We have a significant number of options outstanding to acquire shares of our common stock that adversely affects any diluted earnings per share calculation and that, when exercised, will dilute existing shareholders and could decrease the market price of our common stock.
We have a significant number of outstanding options to acquire shares of our common stock at various price ranges. Also we will continue to issue equity securities under our equity compensation plans, which, when issued, will continue to adversely affect any diluted earnings per share calculation. In addition to the dilution our existing shareholders will experience once these options are exercised, our shareholders could experience a decline in the market price of our common stock from the sale of these shares in the public market. The negative impact of future equity based grants on our stock price may be exacerbated by our adoption of FASB Statement No. 123R in 2006, which will require us to increase significantly the amount of compensation expense we record upon such grants.
We currently do not foresee any future cash dividend payments. As a result, stockholders will benefit from an investment in our common stock only if it appreciates in value.
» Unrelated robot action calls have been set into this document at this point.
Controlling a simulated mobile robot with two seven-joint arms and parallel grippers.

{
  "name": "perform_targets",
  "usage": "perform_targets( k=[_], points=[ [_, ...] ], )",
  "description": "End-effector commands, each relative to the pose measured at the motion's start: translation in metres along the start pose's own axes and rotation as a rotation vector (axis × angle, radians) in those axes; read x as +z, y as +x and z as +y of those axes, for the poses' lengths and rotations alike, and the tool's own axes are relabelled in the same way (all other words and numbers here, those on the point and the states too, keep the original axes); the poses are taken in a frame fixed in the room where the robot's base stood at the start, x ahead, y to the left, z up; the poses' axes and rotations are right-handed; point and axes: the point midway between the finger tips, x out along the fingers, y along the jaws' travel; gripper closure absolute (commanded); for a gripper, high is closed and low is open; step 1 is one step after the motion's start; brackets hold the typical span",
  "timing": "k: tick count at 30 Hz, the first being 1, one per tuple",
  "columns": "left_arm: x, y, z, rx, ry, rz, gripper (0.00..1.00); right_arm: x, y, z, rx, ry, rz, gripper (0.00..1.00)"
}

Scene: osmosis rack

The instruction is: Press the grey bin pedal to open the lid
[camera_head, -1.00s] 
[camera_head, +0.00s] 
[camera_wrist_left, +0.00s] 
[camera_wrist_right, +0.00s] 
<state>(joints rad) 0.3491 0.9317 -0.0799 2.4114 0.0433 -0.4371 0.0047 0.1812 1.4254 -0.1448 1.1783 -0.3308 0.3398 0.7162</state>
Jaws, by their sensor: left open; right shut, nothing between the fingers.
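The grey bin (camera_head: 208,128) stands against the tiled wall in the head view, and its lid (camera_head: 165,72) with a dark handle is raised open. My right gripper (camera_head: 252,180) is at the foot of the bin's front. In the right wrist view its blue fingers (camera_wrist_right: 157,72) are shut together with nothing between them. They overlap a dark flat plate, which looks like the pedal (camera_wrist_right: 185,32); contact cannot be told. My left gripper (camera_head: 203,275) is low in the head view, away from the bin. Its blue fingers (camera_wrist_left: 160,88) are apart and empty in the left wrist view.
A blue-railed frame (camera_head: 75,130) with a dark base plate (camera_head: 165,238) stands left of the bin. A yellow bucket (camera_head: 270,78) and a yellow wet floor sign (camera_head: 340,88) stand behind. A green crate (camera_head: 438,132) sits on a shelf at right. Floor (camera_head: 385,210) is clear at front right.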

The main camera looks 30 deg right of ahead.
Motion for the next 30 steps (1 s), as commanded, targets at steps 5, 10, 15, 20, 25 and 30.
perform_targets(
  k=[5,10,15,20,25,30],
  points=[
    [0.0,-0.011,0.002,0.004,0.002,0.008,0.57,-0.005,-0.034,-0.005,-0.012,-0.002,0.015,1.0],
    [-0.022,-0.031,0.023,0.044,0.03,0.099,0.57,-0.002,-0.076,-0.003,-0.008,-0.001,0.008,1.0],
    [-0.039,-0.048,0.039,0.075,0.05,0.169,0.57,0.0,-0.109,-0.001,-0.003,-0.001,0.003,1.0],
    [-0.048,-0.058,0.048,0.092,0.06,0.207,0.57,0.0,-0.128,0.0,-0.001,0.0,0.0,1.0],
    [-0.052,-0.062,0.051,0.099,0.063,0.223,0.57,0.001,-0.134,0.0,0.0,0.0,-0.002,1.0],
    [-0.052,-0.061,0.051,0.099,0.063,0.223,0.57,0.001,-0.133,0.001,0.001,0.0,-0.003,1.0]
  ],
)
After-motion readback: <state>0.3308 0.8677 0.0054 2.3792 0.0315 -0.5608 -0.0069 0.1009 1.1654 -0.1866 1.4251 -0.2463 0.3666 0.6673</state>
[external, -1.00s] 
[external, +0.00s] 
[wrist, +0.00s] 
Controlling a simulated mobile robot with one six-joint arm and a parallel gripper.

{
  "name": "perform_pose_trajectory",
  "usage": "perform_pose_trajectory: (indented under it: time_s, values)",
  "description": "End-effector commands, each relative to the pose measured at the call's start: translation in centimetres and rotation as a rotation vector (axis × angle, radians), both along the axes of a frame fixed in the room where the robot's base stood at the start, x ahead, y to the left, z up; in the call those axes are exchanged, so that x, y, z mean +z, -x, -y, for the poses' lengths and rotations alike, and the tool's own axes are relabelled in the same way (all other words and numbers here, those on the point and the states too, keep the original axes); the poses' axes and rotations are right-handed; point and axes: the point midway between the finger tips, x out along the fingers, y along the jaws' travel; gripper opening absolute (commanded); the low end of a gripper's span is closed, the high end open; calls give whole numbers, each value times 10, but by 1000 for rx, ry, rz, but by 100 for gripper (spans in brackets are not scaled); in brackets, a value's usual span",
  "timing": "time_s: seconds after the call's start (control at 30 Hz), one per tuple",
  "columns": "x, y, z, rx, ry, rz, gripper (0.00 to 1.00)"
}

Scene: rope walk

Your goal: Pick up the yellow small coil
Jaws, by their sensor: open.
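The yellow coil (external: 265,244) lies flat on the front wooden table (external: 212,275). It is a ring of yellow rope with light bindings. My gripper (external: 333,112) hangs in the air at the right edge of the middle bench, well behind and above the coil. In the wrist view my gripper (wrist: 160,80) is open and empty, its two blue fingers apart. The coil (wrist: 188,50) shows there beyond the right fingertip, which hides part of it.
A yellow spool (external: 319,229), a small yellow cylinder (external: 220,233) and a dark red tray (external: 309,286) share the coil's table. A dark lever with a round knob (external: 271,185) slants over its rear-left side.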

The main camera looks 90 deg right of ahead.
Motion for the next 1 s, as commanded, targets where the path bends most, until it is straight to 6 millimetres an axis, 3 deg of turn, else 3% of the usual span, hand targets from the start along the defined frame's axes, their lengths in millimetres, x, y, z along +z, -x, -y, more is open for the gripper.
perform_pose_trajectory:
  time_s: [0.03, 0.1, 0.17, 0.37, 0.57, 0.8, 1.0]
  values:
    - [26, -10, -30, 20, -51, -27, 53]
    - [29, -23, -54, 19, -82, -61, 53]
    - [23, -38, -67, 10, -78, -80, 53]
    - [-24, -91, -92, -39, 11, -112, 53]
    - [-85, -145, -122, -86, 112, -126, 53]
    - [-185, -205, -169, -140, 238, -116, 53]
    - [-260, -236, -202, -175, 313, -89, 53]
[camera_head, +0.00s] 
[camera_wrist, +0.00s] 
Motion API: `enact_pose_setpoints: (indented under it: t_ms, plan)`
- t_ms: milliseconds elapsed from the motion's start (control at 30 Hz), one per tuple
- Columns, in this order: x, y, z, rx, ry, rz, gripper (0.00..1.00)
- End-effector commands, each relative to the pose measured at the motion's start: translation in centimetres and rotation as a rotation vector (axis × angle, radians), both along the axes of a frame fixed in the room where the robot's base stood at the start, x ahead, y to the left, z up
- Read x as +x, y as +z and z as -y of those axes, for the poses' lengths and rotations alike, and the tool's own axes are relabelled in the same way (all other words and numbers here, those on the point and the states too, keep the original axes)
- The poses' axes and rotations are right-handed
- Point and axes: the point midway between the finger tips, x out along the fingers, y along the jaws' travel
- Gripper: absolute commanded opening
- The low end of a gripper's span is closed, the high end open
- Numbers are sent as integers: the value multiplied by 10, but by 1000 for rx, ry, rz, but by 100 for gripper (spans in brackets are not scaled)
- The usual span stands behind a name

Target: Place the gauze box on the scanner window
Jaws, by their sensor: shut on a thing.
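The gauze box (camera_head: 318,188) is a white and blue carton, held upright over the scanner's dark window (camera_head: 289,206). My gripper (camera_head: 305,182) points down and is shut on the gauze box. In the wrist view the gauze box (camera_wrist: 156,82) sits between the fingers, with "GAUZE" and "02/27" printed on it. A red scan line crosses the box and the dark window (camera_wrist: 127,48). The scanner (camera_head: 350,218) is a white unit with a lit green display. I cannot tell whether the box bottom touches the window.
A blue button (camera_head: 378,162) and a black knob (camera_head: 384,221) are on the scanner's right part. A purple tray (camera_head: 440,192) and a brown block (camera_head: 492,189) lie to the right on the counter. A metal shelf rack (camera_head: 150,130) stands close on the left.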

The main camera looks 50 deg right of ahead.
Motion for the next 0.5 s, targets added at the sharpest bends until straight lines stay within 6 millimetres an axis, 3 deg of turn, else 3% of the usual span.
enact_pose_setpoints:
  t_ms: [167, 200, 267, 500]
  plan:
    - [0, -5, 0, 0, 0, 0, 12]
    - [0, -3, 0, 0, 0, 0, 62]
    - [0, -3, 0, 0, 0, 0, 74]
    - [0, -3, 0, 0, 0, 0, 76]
We have not declared or paid any cash dividends on our common stock since our initial public offering in 1999. Moreover, we currently intend to retain any future earnings to finance our operations, to pursue our advertising and marketing strategy and to further expand and grow our business. For that reason, we do not expect to pay any cash dividends in the foreseeable future. As a result, the success of an investment in our common stock will depend upon any future appreciation in its value. We cannot guarantee that our common stock will appreciate in value or even maintain the price at which stockholders have purchased their shares.